“I live a lot of this stuff both in my own sect of intersectionality, but also in the job that I do,” Crisp said. “And I just think now more than ever these questions of, ‘How are we the same?’ ‘How are we different?’ ‘How do we reconcile these things?’ ‘How do we move forward together?’ are just so important.”
Alpha Kappa Delta Phi and Alpha Phi Alpha hosted Crossroads: A Stance on Solidarity, a panel focusing on issues of the African-American and Asian-American communities.
“(The cultural chair of Alpha Kappa Delta Phi) reached out to me a couple months ago and expressed the need for an event that would allow two independent communities, namely the African-American and Asian-American communities, to come together and ally toward a common goal that is the uplift of oppressed minorities,” said Embee Kanu, president of the Mu Zeta chapter of Alpha Phi Alpha.

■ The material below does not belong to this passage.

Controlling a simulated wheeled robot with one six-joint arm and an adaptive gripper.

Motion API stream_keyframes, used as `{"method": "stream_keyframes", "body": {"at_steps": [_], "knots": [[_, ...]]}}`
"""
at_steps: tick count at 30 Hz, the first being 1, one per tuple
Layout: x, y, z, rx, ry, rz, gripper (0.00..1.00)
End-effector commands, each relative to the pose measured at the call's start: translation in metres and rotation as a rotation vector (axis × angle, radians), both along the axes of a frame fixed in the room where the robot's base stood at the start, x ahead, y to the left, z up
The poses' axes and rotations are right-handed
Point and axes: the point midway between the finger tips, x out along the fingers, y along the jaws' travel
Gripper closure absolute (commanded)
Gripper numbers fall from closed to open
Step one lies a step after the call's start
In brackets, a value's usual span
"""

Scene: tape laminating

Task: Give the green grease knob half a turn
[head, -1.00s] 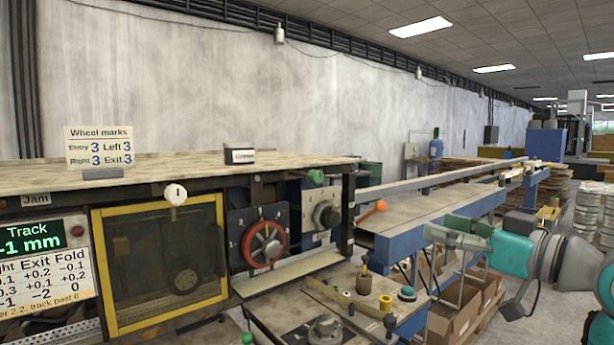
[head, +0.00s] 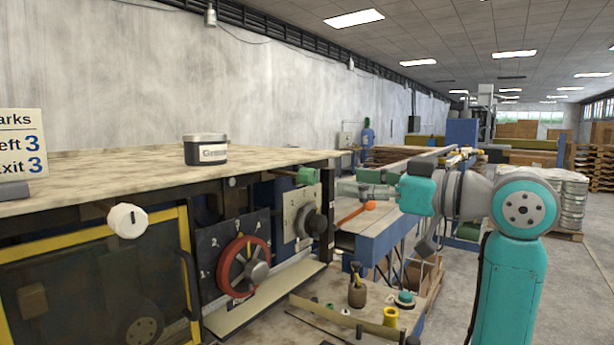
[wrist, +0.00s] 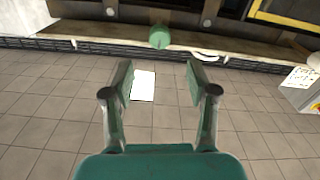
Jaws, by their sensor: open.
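The green knob (head: 308,176) sticks out from the machine's front, just under the table top's right end. In the wrist view the green knob (wrist: 159,37) shows a dark mark on its face and lies ahead of the gap between my fingers. My gripper (head: 348,189) is to the right of the knob in the head view, with a gap between them. In the wrist view my gripper (wrist: 160,80) is open and empty, its fingers apart on either side of the knob's line.
A tin (head: 205,150) stands on the machine top (head: 110,172). A white knob (head: 127,220), a red handwheel (head: 245,265), a black dial (head: 312,224) and an orange-ended lever (head: 370,205) project from the front. Below is a bench with small items. Tiled floor lies open in the wrist view.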

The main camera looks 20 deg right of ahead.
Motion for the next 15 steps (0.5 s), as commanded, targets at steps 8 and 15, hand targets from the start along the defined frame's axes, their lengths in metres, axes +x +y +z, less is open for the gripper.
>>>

The main topic of discussion was around the ways different parts of identity interact.
“When we speak of oppression, we’re speaking of racial oppression, but at the same time we are talking about oppression that takes place at the level of ethnicity, at the level of gender, at the level of sexuality and sexual orientation, at the level of national belonging and at the social-economic strata,” Rebecka Rutledge Fisher, English and comparative literature professor and panelist, said.
Fisher encouraged the audience to acknowledge each other’s oppression, instead of quantifying their own against another’s actions. She said this prevents the liberation of both oppressed parties.
“One can think of one’s activism in that fashion — to take what you love, to take what you’re passionate about, to take the inequities that you see before you that you hope to change to align your own desires ... with those of others who, while they might not be facing oppressions and difficulties and obstacles as high a difficulty as yours, they are still facing difficulties, they are still facing obstacles,” Fisher said.
Crisp said the concept of intersectionality is important because, without it, people who face oppression are under the impression that they compete with other minorities for power. He said this is counterproductive to both groups’ liberation.
“One of the principles of power is you maintain it by dividing that which could take you away from it,” Crisp said.
The panelists urged the students to make connections to their peers in other communities and bring their activist beliefs into every aspect of their daily lives.
“I encourage you to build your activism, not only on the knowledge that you acquire, but also, and possibly more importantly, your critical understanding of this knowledge as well as the optimum ways in which the best of this knowledge can be applied in your daily actions and activism,” Fisher said.